Task to complete:
Copy out all lines of the records in which the word "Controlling" appears.

======== Data shown ========

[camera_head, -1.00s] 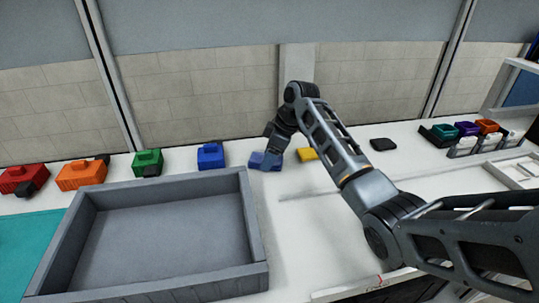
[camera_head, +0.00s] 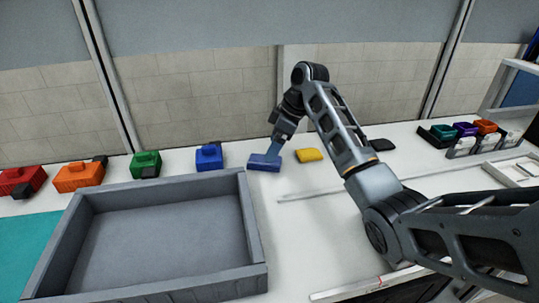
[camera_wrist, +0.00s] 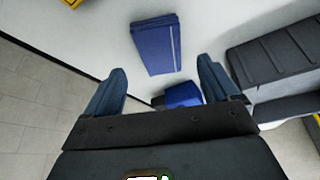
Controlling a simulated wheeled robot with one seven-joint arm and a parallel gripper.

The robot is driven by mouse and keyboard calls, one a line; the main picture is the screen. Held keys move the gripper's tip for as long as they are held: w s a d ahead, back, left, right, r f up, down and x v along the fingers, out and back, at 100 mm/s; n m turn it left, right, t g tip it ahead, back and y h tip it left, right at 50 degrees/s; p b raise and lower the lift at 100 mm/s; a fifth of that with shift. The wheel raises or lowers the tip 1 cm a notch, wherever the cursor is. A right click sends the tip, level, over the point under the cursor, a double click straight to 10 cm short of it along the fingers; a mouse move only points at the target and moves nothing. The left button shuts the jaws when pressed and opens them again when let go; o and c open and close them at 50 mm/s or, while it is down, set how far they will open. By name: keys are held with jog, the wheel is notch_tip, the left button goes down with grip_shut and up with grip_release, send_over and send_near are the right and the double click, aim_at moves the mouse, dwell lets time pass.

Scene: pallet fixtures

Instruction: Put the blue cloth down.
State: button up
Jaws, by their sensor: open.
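The blue cloth (camera_head: 265,163) is a folded dark-blue block lying flat on the white table, behind the right end of the grey tray. In the wrist view the cloth (camera_wrist: 156,45) lies just beyond my fingertips, with a pale stripe near one edge. My gripper (camera_head: 273,146) is right above the cloth in the head view. From the head view I cannot tell whether a finger touches the cloth.
A yellow folded piece (camera_head: 309,155) lies close right of the cloth. A blue box (camera_head: 209,157) stands to its left, with green (camera_head: 146,163), orange (camera_head: 80,176) and red (camera_head: 22,180) ones farther left. The large grey tray (camera_head: 255,235) is empty. A black item (camera_head: 382,145) lies farther right.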

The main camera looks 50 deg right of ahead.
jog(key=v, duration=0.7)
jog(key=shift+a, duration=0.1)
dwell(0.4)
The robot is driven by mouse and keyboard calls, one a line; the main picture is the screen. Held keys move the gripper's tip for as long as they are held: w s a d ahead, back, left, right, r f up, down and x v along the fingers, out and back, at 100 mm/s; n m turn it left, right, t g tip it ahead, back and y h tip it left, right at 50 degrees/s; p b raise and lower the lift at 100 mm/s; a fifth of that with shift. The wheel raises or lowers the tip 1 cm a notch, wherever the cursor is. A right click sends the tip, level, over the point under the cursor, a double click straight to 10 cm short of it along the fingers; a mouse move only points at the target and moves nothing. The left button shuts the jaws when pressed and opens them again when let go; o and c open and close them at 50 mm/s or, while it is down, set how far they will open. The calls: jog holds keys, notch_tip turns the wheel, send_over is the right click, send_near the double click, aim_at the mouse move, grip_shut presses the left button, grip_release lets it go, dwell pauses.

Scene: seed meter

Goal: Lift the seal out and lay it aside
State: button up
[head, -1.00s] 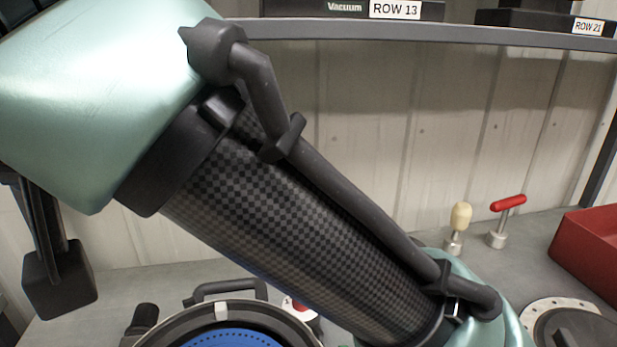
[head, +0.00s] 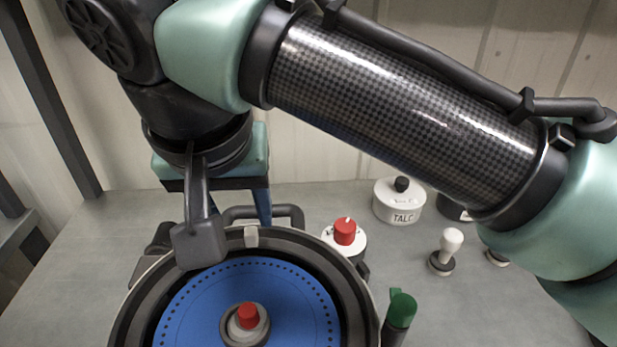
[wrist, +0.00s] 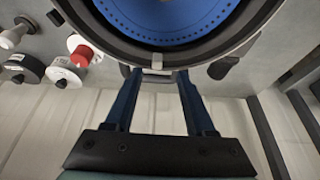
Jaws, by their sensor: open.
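The round meter housing has a pale rim (head: 118,325) around a blue perforated disc (head: 300,290) with a red-capped hub (head: 247,316). A dark ring (head: 335,290) lies between rim and disc; I cannot tell whether it is the seal. A small pale tab (head: 251,237) sits at the rim's back edge, and it also shows in the wrist view (wrist: 157,62). My gripper (wrist: 157,75) is open and empty, its two blue fingers pointing at the housing's back edge on either side of the tab. In the head view, one finger is hidden behind my own wrist part.
A black handle (head: 265,212) stands behind the housing. A red-knobbed dial (head: 344,234) is at its right back, and a green-capped part (head: 401,310) at its right. A white TALC pot (head: 399,202) and a pale-knobbed tool (head: 447,252) stand farther right. Bench left is clear.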

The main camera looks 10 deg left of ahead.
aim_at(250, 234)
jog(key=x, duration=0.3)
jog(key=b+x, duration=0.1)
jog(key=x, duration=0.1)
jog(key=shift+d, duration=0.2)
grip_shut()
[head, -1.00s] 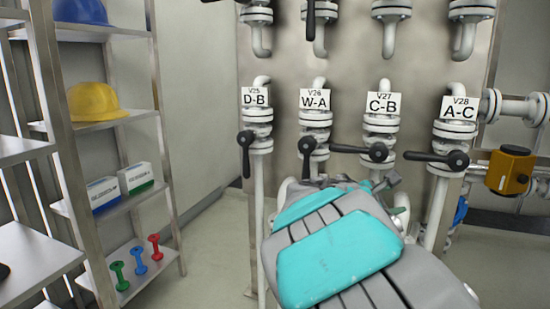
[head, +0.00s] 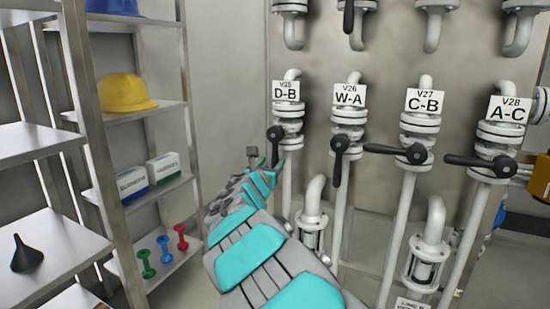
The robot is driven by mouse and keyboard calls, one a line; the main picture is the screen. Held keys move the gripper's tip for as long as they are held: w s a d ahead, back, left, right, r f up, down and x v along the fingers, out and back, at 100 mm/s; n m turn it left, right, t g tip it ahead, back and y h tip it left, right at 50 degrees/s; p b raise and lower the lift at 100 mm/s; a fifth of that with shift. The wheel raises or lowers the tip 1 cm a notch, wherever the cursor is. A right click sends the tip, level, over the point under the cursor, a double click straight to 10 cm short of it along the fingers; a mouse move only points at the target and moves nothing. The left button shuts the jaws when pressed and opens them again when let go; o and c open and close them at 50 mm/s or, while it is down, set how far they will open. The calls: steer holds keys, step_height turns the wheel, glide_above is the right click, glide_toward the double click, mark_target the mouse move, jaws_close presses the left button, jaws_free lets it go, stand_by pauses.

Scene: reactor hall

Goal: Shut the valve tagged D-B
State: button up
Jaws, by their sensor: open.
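The valve tagged D-B (head: 287,127) is a white flanged valve on a vertical pipe, the leftmost of the lower row. Its dark lever (head: 275,147) hangs down along the pipe. My teal and grey arm reaches up from the bottom of the head view. My gripper (head: 264,160) is at its far end, just left of and near the lower part of that lever. It is small and partly hidden by my arm; it is open, and I see nothing held in it. Whether it touches the lever I cannot tell.
To the right, valve W-A (head: 348,126) has its lever down. Valves C-B (head: 420,130) and A-C (head: 500,140) have levers pointing left. A metal shelf (head: 145,108) at left holds a yellow helmet (head: 127,93), boxes and dumbbells. A black funnel (head: 26,257) stands nearer.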

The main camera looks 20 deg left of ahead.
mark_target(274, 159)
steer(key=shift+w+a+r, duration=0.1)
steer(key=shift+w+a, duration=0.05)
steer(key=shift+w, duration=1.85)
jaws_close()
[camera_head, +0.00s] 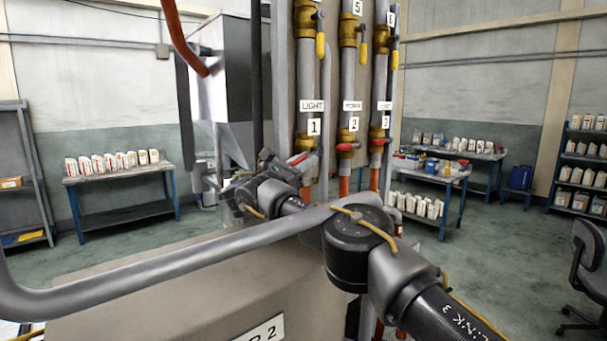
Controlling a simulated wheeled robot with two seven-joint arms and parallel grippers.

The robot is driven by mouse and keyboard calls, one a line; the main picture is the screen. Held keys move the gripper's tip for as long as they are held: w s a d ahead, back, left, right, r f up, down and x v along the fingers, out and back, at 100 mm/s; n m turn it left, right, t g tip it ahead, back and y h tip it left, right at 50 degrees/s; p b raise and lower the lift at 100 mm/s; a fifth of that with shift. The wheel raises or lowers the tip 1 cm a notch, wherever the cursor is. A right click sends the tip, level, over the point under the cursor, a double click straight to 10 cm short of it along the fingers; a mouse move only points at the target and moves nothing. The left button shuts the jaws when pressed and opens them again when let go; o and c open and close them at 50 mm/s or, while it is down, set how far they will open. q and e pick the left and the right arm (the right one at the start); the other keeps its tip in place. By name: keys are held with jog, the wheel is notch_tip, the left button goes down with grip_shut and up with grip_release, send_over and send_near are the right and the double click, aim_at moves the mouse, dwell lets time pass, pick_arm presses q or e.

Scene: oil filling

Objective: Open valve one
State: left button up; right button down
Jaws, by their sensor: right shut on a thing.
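Valve one is a brass valve (303,143) with a red handle (300,158), on the leftmost pipe under the labels "LIGHT" and "1" (314,127). My right arm comes in from the lower right and reaches across to it. My right gripper (309,158) is at this valve, shut on the red handle. The gripper and wrist hide part of the valve, so its exact turn is hard to tell. Valve two's red handle (345,147) and valve three's red handle (380,142) stand to the right. My left gripper is out of view.
A grey rail (130,280) crosses in front, over a beige tank (190,310). Yellow-handled valves (320,46) sit higher on the pipes. A metal hopper (222,90) stands left. Benches with bottles (118,175) are farther back, and a chair (588,270) is at right.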

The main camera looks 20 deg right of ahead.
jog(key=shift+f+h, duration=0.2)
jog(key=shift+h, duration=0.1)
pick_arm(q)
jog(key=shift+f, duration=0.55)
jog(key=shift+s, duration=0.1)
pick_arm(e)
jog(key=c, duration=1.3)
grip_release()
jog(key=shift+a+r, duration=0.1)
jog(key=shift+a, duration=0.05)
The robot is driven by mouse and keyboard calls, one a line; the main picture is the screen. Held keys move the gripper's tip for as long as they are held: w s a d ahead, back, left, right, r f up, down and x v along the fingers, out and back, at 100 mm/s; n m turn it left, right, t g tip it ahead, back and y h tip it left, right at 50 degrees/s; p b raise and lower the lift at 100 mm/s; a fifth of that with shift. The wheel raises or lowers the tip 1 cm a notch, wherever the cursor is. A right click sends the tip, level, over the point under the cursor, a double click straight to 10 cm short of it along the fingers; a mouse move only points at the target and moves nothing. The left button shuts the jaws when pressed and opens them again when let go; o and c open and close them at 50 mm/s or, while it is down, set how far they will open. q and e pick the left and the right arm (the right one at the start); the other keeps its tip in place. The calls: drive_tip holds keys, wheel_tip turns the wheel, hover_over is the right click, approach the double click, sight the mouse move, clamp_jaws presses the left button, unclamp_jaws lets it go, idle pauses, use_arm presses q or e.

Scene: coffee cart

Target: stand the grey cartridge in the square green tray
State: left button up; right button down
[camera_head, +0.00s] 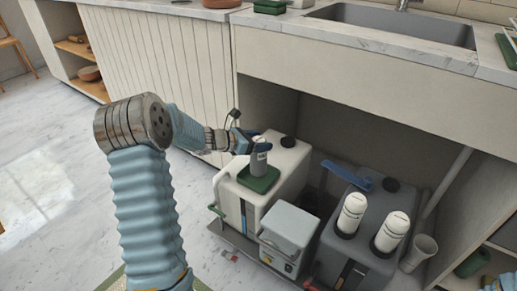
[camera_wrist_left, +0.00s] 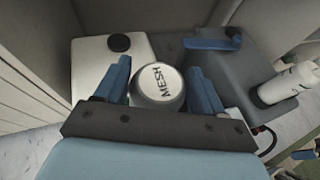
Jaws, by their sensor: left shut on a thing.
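The grey cartridge (camera_head: 259,162) is upright at the square green tray (camera_head: 249,183), which sits on top of the white tank. My left gripper (camera_head: 259,143) is shut around the cartridge's upper part. In the left wrist view the cartridge's round cap (camera_wrist_left: 158,84), marked MESH, shows between the two blue fingers of the left gripper (camera_wrist_left: 159,88). The cartridge's base appears within the tray's outline, but I cannot tell whether it touches the floor of the tray. The tray is hidden in the left wrist view.
The white tank (camera_head: 291,158) has a black cap. To its right are a grey box (camera_head: 290,228) and a dark grey tank (camera_head: 340,250) bearing two white cartridges (camera_head: 351,213) and a blue handle (camera_head: 347,175). The counter (camera_head: 350,50) overhangs behind.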

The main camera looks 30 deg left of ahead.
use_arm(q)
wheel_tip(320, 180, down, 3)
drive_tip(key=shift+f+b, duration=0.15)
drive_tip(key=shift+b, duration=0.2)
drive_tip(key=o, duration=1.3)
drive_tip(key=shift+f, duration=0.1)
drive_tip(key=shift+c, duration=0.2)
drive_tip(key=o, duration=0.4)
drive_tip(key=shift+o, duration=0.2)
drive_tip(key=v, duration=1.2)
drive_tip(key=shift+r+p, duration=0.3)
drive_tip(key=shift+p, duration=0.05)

========

Written response:
Controlling a simulated wheeled robot with one seven-joint arm and a parallel gripper.
Controlling a simulated wheeled robot with two seven-joint arms and parallel grippers.

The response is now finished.